Direct reconstruction of general elastic inclusions
Sarah Eberle-Blick, Henrik Garde, Nuutti Hyvönen
TL;DR
This work tackles the inverse boundary value problem for linear elasticity with inclusions that perturb the Lamé parameters, including extreme cases of perfectly elastic and infinitely stiff materials. It develops an outer monotonicity framework that jointly detects positive and negative inclusions, extends to extreme contrasts, and proves convergence of the forward problem via truncated parameter limits, all anchored by the Neumann-to-Dirichlet map $\Lambda(\lambda,\mu)$. Central contributions include localization results with extreme inclusions, new monotonicity inequalities, and virtual measurement operators that enable a direct, parameter-agnostic reconstruction of inclusion domains without a priori contrast bounds.

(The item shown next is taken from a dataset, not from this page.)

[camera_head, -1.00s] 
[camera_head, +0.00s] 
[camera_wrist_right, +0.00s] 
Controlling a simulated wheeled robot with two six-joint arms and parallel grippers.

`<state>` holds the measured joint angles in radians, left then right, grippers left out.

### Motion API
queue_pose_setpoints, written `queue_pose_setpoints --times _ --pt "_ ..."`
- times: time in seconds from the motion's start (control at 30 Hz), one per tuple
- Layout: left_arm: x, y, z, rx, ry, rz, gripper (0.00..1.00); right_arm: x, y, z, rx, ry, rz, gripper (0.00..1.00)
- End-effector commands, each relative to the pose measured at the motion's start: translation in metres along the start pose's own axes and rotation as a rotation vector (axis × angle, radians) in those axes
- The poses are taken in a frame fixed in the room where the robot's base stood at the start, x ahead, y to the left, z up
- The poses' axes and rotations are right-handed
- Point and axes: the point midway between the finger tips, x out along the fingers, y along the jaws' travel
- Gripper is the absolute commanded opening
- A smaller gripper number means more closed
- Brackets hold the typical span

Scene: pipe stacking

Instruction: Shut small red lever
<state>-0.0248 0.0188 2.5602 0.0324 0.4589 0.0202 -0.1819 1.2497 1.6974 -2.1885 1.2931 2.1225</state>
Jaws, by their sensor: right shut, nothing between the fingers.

The paper also provides a linearized outer reconstruction for non-extreme inclusions, offering a fast, provably correct method for practical imaging while accommodating both inner and outer strategies and ensuring robustness to extreme material behavior. Overall, the results yield a direct, globally convergent inclusion-detection methodology for elastic media that integrates extreme-material models into a rigorous monotonicity-based imaging framework.
Abstract
The inverse problem of linear elasticity is to determine the Lamé parameters, which characterize the mechanical properties of a domain, from pairs of pressure activations and the resulting displacements on its boundary. This work considers the specific problem of reconstructing inclusions that manifest themselves as deviations from the background Lamé parameters. The monotonicity method is a direct reconstruction method that has previously been considered for domains only containing positive (or negative) inclusions with finite contrast. That is, all inclusions have previously been assumed to correspond to a finite increase (or decrease) in both Lamé parameters compared to their background values. We prove the general outer approach of the monotonicity method that simultaneously allows positive and negative inclusions, of both finite and extreme contrast; the latter refers to either infinitely stiff or perfectly elastic materials.